Eric Watson last year in Ibiza, the Spanish island where SEC regulators have found it difficult to serve him an insider trading lawsuit. Photo / via Instagram
Where is Eric Watson? It's a question that United States securities regulators will now be asking in advertisements in the New York Times after their efforts to find and serve the controversial New Zealand businessman with formal complaint of insider trading proved unsuccessful.
In July last year the Securities andExchange Commission filed a civil complaint that Watson - and two business associates - misused inside information to profit from the crypto bandwagon rebranding of ostensible beverage maker Long Island Ice Tea Corp into Long Blockchain in late 2017.
Watson this week strongly denied any wrongdoing, noting that even if the complaint was taken at face value he is not said to have personally benefited from any of the share transactions in question. "This is somehow being lost in the noise that is this case," he said.
Watson also denied hiding from document servers: "They have my contact details, obviously, but to date have received nothing at any point. If they had or did make contact with me service could appropriately have been arranged."
But court filings show the SEC has tried numerous avenues to contact and serve Watson, with the businessman being difficult to pin down and his agents flatly refusing to accept receipt of the complaint on his behalf.
Repeated attempts to serve Watson via Spanish authorities, who visited his apparent residence in Ibiza, failed as they were unable to locate him. And efforts to serve via lawyers acting for the embattled businessman in unrelated civil fraud proceedings in the United Kingdom, and a former London police officer writing to the SEC on behalf of Watson seeking more information about the insider trading case, were rebuffed.
The SEC mulled, and ultimately decided against, engaging a private investigator in Spain to track down Watson, and instead opted to apply to the court to have service effected by advertisements in the New York Times.

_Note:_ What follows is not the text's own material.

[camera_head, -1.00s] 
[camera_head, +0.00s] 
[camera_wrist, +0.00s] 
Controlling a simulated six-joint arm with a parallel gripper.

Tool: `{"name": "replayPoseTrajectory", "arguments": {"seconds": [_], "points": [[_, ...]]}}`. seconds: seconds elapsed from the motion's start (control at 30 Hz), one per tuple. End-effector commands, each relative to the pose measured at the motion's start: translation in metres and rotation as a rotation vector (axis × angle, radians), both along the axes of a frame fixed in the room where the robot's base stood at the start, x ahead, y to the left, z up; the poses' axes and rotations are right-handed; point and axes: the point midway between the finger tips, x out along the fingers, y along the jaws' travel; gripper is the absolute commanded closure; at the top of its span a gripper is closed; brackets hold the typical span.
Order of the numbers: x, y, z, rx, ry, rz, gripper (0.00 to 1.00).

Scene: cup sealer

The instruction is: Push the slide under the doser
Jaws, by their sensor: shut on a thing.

"They may not locate him, and their search is certain to add to the delay in proceeding," the regulator told the court of the private investigator option.
Correspondence filed to the court between the SEC and Mark Winters, the former policeman employed by Watson to engage with the regulators, gives an insight into the standoff.
Winters, who told the Herald this week the complaint as filed by the SEC had "no apparent evidence of anything other than Eric assisting in conjunction with the company's adviser to assist the company with its new venture," told regulators last July he acted for Watson.
"Mr Watson resides in Europe (in a small island community), and given his advancing age would prefer to assist the SEC via facilitated calls and correspondence via my firm," Winters wrote.
Winters said his client was innocent of the allegations - "He is keen to clear his name, as the allegations are damaging to his and his family's reputation" - and rejected reference by regulators to Watson's prior tangling with them in the late 90s over his trading in McCollam Printing shares.
"Eric noted his 'history' with the SEC as mentioned by your team on our call which resulted in a 'no fault' settlement, and believes this has no bearing on the current case at hand," Winters wrote.
Winters concluded his email with a blunt refusal to accept service on his clients' behalf: "Lastly, I confirm that I am not authorised to accept service of your complaint for various legal reasons."
Watson, 63, who looked fit and healthy when the Herald interviewed him last year, joked this week about the reference to his "advancing years" and again stressed his rejection of the complaint.
"Clearly the SEC see this as a serious matter to finalise, as do I. I have via Mark offered to co-operate, ideally with suitable disclosure provided, rather than a trial via media with very little substantive evidence for formal rebuttal," he said.